Stocks continued to head higher to open the second half of the year.
The Dow Jones Industrial Average was the best performing major U.S. index, climbing 2.3%, its best weekly gain since the first week of June. The S&P 500 gained 1.5% for the second week in a row while NASDAQ rose 1.8% after gaining 2.4% the prior week. Investors are anticipating a strong earnings season, which began Friday when JPMorgan Chase and Citigroup beat earnings and revenue estimates although beleaguered Wells Fargo failed to hit forecasts. Small cap indexes closed narrowly mixed, with the S&P MidCap 400 rising 0.4% on the week while the SmallCap 600 fell by the same percentage.
Asian stocks rebounded strongly, with both Japanese and mainland Chinese stocks jumping by more than 3%. The Nikkei 225 rose 3.7%, its first gain in four weeks, after rising nearly 2% on Friday. The Shanghai composite gained 3.1%, its first increase following seven straight weekly losses. Hong Kong stocks rose 0.7%, their first increase in five weeks. In Europe, the Stoxx Europe 600 rose 0.7%, its second straight weekly gain. In the U.S. Treasury bond market, yield spreads continued to narrow, as yields at the short end rose about three basis points while long-term yields were largely unchanged. The benchmark 10-year note closed at 2.83%, up one bp. Oil prices fell by more than 4%, with benchmark U.S. crude ending Friday at about $70.50 a barrel.
Last week’s thin slate of U.S. economic reports was mostly focused on inflation, which is on the rise, which will likely confirm the Federal Reserve’s inclination to keep raising interest rates. The headline consumer price index for June rose a modest 0.1% compared to the prior month but 2.9% compared to a year earlier, the biggest annual leap in more than six years. The core rate, which excludes food and energy prices, rose 0.2% for the month and 2.3% year-on-year. The producer price index increased 0.3% for the month and 3.4% for the year, the biggest YOY spike since November 2011; the core rate was also up 0.3% for June and 2.8% YOY. Elsewhere, consumer credit outstanding jumped $24.6 billion in May, led by a nearly $10 billion increase in revolving credit, the biggest monthly increase since last November. The report follows recent reports of relatively sluggish consumer spending and consumer confidence, which continued in July, as the University of Michigan’s first reading of consumer sentiment for the month came in at 97.1, down more than a point from the end of June.

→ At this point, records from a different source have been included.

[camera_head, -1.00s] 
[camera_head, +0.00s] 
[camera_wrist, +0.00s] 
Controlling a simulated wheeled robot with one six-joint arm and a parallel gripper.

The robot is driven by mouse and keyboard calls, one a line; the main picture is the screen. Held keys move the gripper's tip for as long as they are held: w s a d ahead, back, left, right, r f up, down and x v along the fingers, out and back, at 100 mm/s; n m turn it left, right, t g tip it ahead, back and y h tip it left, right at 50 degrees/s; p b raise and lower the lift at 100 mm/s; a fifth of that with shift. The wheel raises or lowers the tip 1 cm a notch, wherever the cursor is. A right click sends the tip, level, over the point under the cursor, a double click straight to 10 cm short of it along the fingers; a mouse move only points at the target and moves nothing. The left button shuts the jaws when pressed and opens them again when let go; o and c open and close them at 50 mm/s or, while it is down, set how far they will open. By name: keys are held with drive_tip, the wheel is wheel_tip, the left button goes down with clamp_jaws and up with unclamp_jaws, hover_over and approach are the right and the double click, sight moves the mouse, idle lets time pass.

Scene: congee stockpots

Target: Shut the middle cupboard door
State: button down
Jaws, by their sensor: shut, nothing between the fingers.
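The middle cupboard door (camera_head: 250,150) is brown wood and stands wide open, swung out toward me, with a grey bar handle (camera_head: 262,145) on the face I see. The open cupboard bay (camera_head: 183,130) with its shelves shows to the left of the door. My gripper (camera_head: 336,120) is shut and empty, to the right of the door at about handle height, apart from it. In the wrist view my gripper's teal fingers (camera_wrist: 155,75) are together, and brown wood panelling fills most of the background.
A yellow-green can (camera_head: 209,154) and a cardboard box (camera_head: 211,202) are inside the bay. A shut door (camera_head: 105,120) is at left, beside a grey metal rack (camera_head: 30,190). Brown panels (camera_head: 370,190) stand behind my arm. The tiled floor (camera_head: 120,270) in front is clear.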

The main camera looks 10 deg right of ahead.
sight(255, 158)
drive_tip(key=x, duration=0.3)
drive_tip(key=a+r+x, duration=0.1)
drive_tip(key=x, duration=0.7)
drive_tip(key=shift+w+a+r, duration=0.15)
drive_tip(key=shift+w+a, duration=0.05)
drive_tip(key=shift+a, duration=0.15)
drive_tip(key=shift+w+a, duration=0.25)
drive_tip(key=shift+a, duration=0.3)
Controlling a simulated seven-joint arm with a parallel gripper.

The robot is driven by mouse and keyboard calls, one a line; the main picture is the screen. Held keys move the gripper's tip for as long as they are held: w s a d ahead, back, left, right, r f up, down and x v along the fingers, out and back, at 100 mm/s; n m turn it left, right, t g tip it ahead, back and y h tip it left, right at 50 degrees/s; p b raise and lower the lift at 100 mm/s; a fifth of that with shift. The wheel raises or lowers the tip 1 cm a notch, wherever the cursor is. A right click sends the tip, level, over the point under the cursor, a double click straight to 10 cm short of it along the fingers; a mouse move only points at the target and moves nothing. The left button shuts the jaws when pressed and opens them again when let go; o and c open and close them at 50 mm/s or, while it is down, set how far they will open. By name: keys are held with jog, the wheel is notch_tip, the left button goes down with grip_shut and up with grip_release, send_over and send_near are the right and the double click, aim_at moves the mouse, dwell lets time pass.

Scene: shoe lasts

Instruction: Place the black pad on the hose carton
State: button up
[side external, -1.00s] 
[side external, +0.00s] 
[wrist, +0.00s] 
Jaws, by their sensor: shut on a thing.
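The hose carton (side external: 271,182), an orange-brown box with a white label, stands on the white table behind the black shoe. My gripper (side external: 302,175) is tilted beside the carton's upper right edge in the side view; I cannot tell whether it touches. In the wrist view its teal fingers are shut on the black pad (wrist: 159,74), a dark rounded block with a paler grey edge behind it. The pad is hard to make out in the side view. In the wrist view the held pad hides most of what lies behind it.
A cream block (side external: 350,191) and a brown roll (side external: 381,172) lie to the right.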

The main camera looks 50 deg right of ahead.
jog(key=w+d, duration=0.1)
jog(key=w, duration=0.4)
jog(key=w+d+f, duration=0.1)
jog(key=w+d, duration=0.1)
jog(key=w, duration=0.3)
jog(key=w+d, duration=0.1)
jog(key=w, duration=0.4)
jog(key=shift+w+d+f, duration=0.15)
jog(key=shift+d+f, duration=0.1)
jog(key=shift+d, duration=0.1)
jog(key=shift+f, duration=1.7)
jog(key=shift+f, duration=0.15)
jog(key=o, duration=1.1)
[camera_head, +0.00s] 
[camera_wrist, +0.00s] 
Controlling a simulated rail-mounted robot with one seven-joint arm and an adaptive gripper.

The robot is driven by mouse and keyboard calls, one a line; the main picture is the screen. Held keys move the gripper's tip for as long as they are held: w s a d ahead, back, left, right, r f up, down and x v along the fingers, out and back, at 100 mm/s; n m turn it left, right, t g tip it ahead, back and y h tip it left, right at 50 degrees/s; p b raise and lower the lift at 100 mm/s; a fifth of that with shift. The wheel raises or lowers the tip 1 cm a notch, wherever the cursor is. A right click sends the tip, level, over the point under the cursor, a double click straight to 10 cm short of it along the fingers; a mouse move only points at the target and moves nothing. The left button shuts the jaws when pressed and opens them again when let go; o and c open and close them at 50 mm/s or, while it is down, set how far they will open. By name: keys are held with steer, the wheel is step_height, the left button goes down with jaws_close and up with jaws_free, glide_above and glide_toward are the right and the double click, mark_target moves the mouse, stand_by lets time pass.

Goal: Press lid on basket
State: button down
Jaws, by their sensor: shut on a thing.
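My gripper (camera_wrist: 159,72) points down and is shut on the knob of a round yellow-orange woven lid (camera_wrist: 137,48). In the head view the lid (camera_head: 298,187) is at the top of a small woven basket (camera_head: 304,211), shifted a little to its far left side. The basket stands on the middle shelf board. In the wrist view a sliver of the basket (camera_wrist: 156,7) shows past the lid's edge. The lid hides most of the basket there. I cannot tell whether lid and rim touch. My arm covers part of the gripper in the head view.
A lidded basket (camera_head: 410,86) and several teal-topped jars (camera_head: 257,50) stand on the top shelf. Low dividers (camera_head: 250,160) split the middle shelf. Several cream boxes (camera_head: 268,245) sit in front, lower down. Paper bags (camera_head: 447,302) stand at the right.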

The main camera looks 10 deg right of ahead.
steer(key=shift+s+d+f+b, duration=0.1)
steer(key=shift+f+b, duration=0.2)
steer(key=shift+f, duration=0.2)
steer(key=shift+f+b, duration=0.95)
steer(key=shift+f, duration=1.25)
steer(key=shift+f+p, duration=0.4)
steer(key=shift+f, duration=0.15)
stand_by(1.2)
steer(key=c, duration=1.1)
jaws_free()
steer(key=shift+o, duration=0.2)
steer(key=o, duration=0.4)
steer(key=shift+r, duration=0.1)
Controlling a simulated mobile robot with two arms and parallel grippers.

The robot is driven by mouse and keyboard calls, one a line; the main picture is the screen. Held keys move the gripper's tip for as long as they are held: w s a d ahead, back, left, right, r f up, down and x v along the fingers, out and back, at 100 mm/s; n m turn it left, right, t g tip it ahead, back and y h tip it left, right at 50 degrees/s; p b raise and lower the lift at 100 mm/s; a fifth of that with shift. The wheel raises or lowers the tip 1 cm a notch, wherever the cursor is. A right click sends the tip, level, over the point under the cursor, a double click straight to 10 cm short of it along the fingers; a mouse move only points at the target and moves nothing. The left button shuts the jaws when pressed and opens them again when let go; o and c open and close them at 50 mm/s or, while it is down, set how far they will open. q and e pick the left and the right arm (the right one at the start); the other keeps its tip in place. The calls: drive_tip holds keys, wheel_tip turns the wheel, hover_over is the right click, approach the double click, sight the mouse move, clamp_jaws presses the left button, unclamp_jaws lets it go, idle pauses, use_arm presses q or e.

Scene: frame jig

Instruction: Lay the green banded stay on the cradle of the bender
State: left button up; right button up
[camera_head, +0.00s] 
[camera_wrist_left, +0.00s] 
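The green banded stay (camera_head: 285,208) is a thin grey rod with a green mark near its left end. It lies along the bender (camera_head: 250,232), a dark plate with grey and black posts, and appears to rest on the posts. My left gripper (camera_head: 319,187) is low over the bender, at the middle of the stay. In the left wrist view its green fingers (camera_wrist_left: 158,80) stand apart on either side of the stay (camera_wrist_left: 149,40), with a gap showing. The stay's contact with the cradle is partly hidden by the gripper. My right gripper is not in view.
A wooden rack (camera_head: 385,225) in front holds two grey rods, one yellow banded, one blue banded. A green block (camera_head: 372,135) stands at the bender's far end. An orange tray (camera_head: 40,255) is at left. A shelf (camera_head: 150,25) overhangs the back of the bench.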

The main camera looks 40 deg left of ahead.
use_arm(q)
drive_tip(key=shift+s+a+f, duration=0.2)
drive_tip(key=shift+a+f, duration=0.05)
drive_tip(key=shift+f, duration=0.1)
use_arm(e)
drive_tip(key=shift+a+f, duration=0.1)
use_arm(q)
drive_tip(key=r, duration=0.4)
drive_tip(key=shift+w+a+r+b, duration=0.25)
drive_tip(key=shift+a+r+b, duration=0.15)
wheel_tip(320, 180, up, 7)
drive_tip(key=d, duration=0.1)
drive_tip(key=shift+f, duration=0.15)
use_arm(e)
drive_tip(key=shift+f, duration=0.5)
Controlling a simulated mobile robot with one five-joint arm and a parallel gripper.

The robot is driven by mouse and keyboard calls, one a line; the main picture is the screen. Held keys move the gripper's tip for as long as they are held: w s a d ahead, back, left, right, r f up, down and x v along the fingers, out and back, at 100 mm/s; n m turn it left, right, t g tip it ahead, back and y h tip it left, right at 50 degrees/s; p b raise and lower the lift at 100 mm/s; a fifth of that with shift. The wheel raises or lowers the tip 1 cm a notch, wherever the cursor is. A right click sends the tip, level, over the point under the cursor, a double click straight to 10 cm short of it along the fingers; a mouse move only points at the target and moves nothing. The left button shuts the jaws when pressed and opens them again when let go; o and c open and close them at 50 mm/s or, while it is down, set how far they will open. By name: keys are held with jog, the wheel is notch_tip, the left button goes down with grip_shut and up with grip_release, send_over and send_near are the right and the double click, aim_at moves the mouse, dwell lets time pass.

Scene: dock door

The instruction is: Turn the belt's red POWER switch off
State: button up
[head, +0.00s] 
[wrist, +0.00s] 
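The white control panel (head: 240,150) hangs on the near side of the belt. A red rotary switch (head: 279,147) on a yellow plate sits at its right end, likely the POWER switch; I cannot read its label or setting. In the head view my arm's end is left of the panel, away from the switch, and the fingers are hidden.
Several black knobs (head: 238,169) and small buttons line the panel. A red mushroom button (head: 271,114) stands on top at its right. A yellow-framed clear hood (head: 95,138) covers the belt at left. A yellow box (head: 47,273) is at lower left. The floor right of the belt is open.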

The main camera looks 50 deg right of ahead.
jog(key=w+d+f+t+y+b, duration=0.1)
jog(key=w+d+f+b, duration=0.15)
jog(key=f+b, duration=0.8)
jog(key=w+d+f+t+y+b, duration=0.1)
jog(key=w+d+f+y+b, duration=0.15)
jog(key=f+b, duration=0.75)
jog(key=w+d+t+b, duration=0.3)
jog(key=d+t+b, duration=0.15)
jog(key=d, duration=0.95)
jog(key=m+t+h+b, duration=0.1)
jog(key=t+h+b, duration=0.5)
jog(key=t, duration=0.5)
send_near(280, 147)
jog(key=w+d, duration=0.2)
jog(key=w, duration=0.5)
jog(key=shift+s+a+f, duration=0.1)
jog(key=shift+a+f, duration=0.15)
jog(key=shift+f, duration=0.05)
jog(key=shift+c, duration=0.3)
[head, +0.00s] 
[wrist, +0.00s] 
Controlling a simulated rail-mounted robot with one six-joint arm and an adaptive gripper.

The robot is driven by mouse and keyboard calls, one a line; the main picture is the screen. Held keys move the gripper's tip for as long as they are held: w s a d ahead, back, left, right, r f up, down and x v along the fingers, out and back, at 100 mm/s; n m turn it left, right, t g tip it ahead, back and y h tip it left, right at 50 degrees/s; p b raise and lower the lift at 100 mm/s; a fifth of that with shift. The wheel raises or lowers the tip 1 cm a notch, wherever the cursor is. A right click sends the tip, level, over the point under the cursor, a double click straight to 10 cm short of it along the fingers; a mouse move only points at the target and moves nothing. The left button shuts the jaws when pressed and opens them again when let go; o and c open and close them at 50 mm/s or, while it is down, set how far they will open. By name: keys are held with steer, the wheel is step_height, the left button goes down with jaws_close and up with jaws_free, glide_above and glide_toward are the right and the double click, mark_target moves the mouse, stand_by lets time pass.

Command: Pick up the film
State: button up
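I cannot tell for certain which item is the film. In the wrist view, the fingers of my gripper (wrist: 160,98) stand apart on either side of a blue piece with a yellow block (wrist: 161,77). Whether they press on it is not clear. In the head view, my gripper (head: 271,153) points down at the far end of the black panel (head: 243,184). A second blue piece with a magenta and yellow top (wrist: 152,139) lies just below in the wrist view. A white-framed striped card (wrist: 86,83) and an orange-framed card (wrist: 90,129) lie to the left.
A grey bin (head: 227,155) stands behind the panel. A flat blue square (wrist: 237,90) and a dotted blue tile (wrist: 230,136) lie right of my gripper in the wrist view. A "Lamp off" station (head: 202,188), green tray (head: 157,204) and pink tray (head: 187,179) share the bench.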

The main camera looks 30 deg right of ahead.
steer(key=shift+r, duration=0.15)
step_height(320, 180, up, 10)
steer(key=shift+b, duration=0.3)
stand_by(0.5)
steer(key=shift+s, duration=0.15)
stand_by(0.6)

Reports/dates/facts/links worth paying attention to over the next week:
1. July 16: Retail sales for June; Empire State manufacturing survey for July.
2. July 17: Industrial production for June; National Association of Home Builders housing market index for July; Federal Reserve Chair Jerome Powell delivers his semiannual monetary policy testimony before the Senate Banking Committee.
3. July 18: Housing starts for June; Powell testifies before the House Financial Services Committee; Fed Beige Book.
4. July 19: Weekly unemployment claims; leading economic indicators for June; Philadelphia Fed business outlook survey for July.